Jemaah Masih di Penjara dan Tunggu Proses Deportasi

Usai upayanya bersama muasasah Mazaya tak membuahkan hasil, Muhammad pun mencoba untuk terus berkoordiasi salah satunya dengan pihak Konsulat Jenderal Republik Indonesia (KJRI) di Makkah untuk mencari jalan keluar.

Dia bersama pihak KJRI lalu melakukan pertemuan kembali dengan Pimpinan Penjara Tarhil untuk memberikan pendampingan hukum pada Minggu (17/03/2024). Namun upaya bersama ini tak menghasilkan titik terang dimana petugas yang bersangkutan berasalan bahwa perkara ini sudah inkrah dan tak bisa dirubah.

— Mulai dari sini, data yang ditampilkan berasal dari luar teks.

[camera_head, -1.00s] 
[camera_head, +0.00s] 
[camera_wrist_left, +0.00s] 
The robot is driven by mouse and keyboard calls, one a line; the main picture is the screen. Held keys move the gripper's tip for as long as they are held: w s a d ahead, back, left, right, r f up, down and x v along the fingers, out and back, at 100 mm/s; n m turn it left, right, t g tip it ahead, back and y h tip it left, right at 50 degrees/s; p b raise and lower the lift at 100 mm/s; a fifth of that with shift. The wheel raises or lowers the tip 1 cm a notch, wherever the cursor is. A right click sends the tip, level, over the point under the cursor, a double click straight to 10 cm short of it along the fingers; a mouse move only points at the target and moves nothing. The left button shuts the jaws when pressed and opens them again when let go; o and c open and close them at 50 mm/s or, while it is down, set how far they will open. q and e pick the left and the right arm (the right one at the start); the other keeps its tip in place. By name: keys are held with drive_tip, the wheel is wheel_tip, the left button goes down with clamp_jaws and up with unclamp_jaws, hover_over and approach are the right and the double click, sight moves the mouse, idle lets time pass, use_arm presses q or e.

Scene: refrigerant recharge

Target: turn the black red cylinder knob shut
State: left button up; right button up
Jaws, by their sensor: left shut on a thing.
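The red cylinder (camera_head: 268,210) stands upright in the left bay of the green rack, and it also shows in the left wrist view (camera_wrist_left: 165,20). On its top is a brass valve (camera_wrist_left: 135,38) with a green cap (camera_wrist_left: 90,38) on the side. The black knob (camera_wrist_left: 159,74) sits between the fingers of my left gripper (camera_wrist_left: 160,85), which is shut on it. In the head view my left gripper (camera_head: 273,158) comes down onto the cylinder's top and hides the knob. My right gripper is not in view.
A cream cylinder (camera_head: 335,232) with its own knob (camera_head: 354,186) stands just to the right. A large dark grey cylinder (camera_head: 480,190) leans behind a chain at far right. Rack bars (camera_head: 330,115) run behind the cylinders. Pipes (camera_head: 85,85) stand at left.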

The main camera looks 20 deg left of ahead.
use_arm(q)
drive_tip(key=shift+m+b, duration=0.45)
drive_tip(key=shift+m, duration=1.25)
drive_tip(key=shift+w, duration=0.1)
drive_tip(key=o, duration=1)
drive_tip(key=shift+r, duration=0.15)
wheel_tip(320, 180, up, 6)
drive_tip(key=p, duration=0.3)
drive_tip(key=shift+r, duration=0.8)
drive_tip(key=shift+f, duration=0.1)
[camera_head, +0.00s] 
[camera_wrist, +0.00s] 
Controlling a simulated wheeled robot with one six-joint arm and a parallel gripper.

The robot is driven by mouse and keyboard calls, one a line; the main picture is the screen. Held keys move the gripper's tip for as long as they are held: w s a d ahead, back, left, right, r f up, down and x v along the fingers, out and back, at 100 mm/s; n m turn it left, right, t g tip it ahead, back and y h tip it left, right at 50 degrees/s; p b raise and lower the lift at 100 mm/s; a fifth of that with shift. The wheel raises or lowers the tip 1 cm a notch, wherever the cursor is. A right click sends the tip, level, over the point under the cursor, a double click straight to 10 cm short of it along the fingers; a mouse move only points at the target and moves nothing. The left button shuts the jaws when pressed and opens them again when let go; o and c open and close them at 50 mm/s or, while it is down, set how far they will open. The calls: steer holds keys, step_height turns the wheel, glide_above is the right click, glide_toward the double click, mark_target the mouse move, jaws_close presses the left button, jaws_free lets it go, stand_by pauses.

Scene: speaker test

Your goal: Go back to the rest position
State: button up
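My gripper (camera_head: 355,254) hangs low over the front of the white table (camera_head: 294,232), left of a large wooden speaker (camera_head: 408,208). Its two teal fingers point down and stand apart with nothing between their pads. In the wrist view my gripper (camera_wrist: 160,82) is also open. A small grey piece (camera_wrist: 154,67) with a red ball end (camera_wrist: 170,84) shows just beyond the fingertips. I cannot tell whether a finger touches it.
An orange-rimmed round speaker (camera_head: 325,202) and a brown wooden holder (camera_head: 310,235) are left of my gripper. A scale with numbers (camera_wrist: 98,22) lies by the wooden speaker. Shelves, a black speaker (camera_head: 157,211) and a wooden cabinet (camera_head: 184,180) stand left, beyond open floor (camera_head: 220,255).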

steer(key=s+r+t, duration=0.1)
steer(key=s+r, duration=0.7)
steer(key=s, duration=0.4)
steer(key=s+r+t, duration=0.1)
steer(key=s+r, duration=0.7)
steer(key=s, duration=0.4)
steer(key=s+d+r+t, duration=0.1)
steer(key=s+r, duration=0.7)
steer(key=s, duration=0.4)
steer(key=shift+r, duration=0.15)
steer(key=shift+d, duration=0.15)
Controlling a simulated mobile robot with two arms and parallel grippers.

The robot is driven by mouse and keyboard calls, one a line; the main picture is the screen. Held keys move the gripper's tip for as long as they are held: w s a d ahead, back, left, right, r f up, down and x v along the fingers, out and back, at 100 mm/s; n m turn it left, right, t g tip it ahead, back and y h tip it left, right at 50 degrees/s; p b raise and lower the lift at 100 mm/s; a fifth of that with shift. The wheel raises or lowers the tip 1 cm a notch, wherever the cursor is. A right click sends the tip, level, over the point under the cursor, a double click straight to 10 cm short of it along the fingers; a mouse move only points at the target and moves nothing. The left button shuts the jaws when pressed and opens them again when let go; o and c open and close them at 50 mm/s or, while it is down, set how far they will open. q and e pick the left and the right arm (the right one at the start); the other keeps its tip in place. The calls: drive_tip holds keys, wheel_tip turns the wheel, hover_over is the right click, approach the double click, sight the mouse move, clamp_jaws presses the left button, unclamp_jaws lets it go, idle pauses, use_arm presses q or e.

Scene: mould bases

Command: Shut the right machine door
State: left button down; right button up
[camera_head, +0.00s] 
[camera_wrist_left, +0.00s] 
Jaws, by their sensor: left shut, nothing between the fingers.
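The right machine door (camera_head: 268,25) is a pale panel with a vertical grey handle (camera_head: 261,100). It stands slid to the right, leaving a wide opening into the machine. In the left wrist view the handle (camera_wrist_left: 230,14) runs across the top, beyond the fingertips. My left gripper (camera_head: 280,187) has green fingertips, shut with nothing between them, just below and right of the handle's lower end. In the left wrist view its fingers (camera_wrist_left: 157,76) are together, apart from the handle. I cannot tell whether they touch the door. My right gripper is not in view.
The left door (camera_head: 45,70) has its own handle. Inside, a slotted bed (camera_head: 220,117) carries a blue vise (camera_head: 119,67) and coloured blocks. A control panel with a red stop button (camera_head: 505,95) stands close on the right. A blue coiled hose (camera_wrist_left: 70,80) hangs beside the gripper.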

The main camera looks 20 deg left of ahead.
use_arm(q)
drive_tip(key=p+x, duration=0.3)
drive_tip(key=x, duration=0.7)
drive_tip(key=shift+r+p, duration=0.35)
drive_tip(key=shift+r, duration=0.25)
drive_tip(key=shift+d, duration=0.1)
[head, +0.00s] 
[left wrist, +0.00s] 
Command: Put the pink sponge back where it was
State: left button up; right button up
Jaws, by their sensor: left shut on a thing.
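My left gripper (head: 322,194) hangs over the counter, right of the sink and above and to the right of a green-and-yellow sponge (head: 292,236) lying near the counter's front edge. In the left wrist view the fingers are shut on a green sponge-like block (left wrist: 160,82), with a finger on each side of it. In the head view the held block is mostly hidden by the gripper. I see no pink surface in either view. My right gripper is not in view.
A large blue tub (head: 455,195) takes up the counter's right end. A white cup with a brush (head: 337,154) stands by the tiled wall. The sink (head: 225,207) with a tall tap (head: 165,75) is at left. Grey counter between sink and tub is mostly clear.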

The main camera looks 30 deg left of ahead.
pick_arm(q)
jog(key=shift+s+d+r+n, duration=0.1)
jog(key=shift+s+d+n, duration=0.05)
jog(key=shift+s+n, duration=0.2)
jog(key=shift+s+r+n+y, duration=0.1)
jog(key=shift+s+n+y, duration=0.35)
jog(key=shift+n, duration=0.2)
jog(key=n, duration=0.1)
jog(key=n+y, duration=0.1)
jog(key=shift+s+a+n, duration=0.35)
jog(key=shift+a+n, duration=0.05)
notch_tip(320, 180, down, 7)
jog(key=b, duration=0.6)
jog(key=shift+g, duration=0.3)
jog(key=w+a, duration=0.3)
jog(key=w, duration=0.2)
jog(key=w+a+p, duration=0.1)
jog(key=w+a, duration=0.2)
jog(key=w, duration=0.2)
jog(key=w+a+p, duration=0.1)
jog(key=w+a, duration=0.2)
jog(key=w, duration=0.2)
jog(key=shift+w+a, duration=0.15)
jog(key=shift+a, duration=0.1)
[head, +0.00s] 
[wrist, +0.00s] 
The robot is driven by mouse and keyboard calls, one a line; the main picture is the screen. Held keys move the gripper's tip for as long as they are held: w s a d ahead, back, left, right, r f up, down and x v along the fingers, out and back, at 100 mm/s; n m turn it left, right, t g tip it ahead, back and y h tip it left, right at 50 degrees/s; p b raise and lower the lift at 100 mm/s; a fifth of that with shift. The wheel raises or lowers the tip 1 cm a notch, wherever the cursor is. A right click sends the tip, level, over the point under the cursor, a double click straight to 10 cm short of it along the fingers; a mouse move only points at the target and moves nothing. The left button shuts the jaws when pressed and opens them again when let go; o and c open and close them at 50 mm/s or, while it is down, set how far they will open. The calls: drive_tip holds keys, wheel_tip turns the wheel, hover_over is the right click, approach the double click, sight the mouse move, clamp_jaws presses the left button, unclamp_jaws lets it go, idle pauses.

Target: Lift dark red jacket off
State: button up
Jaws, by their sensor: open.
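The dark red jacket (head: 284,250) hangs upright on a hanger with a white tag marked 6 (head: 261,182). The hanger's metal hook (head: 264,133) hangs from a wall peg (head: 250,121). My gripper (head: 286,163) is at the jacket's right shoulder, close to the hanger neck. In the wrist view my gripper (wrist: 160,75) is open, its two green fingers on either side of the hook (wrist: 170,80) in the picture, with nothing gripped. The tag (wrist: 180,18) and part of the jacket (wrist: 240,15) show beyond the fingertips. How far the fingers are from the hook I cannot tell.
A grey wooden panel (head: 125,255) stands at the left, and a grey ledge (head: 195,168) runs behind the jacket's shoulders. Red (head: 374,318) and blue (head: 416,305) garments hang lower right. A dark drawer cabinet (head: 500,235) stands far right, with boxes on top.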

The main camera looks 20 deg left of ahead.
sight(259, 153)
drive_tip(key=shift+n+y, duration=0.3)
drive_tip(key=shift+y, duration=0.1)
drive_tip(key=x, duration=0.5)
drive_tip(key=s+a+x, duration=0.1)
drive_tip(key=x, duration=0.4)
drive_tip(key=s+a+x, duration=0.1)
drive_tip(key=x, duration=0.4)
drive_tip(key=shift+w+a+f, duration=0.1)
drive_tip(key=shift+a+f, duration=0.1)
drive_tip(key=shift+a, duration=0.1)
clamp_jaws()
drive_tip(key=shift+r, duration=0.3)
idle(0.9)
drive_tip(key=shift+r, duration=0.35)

"Pimpinan disana (penjara tarhil) bilang sudah gabisa apa apa karena sudah di vonis. Akhirnya karena sudah divonis dipastikan jemaah pulang lewat tarhil. Setelah itu pihak KJRI minta passpor ke pihak kita (muassassah) ada tidak, saya bilang passpor ada semua. Lalu sama KJRI mau dibikinkan SPLP ( Surat Pengganti Laksana Paspor). Jadi itu passpor tapi cuma untuk sekali jalan saja, bisanya ini dikeluarkan untuk orang yang kehilangan passpornya gitu," jelas Muhammad.

Muhammad mengatakan bahwa para jemaah hingga saat ini masih mendekam di penjara Arab Saudi. Sementara terkait pengurusan dan pendampingan jemaah sepenuhnya telah ditangani oleh KJRI selaku perwakilan resmi Negara Indonesia di Arab Saudi.

"Nah, jadi kemarin hari Minggu sudah diurus Passpornya ke Tarhil, nah nanti tarhil dia mengeluarkan surat exit untuk keluar nanti baru bisa dipakai untuk bisa dipakai pulang ke Indonesia. Saat ini masih dipenjara belum keluar," Tutup dia.